The Fastest Growing Retailers
The 50 fastest-growing retailers grew revenue, on average, four times faster than the Top 250 group as a whole, recording a
20.9% composite compound annual growth rate from FY2011 to FY2016. This robust pace was driven largely by rapidly
expanding e-commerce sales and significant M&A activity.
To rank among the Fastest 50 required compound annual revenue growth of at least 11.8% over the five-year period. Three-quarters of the Fastest 50 (38 companies) were also among the 50 fastest-growing retailers in FY2015.
The Shifting Powers of the Global Top 250 Retailers
Summarizing my views of the 2018 Global Powers of Retailing Deloitte report:
- Technology is forever disrupting the evolution of retail. Branding and immersive customer experiences are the future of retail. Digital strategies are driving the leadership of multiple of the successful global retail brands.

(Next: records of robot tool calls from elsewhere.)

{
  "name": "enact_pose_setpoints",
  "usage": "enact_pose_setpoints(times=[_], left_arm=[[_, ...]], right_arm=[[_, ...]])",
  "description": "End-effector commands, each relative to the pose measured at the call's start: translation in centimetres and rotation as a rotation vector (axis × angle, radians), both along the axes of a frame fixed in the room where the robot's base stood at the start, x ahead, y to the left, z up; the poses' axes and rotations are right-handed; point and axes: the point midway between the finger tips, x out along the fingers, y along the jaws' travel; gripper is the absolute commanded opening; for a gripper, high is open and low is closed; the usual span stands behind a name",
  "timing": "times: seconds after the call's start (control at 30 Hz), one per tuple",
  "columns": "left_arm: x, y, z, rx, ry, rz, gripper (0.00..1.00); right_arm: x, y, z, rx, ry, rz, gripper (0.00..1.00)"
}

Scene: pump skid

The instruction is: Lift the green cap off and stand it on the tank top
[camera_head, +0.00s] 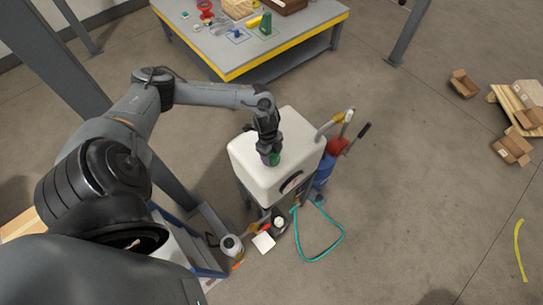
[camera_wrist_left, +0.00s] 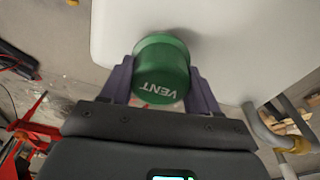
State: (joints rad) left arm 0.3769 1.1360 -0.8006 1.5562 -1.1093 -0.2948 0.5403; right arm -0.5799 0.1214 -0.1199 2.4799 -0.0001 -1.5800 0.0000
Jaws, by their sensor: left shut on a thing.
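The white tank (camera_head: 298,135) stands in the middle of the head view, its pale top facing up. My left gripper (camera_head: 270,154) points down over the tank top. It is shut on the green cap (camera_head: 274,160), which also shows in the left wrist view (camera_wrist_left: 162,72) with "VENT" written on its end face. The two fingers hold the cap from either side. The tank (camera_wrist_left: 225,30) fills the upper part of the wrist view behind the cap. I cannot tell whether the cap is seated or raised. My right gripper is not in view.
Pipes and a valve (camera_head: 335,122) stand at the tank's right side. A teal hose (camera_head: 322,257) lies on the floor in front. A workbench (camera_head: 225,62) with a yellow edge and several parts is behind. Cardboard boxes (camera_head: 512,150) sit far right. The tank top around the gripper is mostly bare.

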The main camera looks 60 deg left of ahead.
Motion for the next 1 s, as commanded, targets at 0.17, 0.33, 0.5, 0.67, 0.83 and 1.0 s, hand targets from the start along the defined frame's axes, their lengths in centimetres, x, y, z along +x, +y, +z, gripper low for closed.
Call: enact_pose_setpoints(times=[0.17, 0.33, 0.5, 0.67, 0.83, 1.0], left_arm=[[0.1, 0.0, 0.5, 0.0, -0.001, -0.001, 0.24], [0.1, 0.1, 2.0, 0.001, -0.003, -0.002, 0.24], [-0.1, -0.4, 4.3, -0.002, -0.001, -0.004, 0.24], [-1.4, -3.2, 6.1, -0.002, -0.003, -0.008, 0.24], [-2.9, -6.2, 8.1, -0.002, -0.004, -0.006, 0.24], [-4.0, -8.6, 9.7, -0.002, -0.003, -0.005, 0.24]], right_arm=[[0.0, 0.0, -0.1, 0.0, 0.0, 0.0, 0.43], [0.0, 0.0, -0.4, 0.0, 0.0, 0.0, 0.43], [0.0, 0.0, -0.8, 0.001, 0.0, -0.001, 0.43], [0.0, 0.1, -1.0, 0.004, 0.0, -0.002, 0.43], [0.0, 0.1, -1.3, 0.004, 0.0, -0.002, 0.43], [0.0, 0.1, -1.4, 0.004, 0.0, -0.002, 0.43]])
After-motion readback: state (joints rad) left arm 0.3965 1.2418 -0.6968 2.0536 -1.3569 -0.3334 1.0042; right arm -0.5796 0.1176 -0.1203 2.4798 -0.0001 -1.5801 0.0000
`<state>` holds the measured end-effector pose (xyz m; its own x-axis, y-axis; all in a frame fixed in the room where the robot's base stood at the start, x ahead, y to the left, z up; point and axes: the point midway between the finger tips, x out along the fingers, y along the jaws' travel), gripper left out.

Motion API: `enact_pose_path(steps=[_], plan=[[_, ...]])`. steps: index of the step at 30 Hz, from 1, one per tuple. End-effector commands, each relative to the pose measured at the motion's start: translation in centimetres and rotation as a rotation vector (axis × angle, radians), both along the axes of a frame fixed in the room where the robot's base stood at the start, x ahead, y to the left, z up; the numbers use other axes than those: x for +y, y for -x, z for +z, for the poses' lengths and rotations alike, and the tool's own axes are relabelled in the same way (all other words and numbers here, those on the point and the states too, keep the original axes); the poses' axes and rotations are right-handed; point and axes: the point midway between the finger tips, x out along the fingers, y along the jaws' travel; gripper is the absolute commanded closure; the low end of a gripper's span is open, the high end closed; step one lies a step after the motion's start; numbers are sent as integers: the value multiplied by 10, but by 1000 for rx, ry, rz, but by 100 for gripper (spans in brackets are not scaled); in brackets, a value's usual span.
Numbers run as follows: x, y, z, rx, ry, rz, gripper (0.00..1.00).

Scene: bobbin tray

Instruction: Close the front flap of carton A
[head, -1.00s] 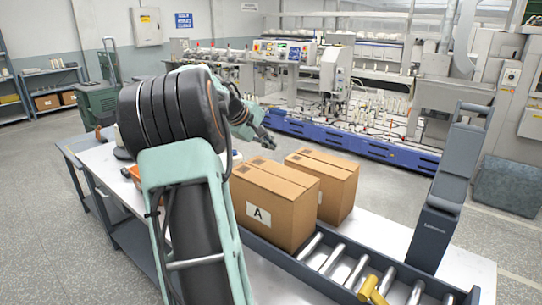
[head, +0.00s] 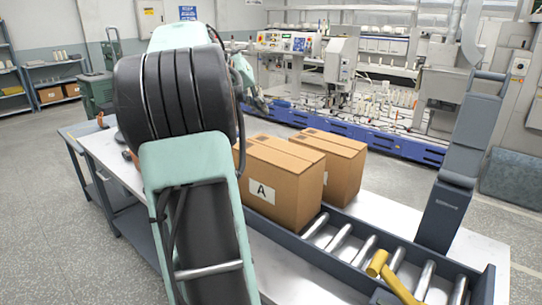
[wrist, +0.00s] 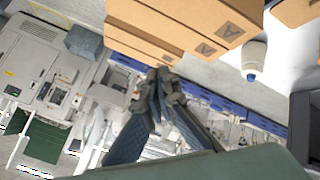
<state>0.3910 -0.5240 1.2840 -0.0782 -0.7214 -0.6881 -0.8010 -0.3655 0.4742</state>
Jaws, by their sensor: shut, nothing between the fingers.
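Carton A (head: 285,190) is a brown box with a white "A" label, standing upright at the left end of the roller conveyor. Its top looks covered by brown panels. My arm hides its left end, and I cannot make out the front flap's position. My gripper (wrist: 160,75) is shut and empty in the wrist view, its fingertips together just below the brown cartons (wrist: 165,30) in the picture. I cannot tell which of these is carton A, or whether the fingers touch one. In the head view my arm mostly hides the gripper.
A second brown carton (head: 345,172) stands close behind carton A. Conveyor rollers (head: 340,237) run to the right, with a yellow handle (head: 388,275) over them. A grey upright post (head: 455,180) stands behind the conveyor. A white bottle with a blue cap (wrist: 254,58) is near the cartons.

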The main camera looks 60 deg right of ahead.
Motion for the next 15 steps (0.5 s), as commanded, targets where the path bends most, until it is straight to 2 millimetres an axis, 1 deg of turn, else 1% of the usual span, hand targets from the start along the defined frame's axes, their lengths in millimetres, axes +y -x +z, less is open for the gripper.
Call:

- The traditional grocery sector needs re-invention because as reflected in the top 10 and the group’s profitability, traditional models are in trouble.
- Hardlines which includes the major e-commerce players is the growth sector to watch.
- Apparel has some near term challenges and even fast fashion is not safe.
- Look to China and India for the next set of fastest growing retailers. As explained in the last NRF 2018 post, Asia is the “below the surface” retail innovation laboratory. Russia also has the potential to drive strong future retail brands.
I agree with Deloitte that “it is a transformative time in retail. The shopper is clearly in the driver’s seat, enabled by technology to remain constantly connected and more empowered than ever before to drive changes in shopping behaviour. “Everywhere commerce” has taken root, allowing consumers to shop however, wherever, and whenever they want—whether in stores, online, by mobile, voice activation or click-and-collect.”
Global Top 250 retailers, welcome to the disruptive future of retail!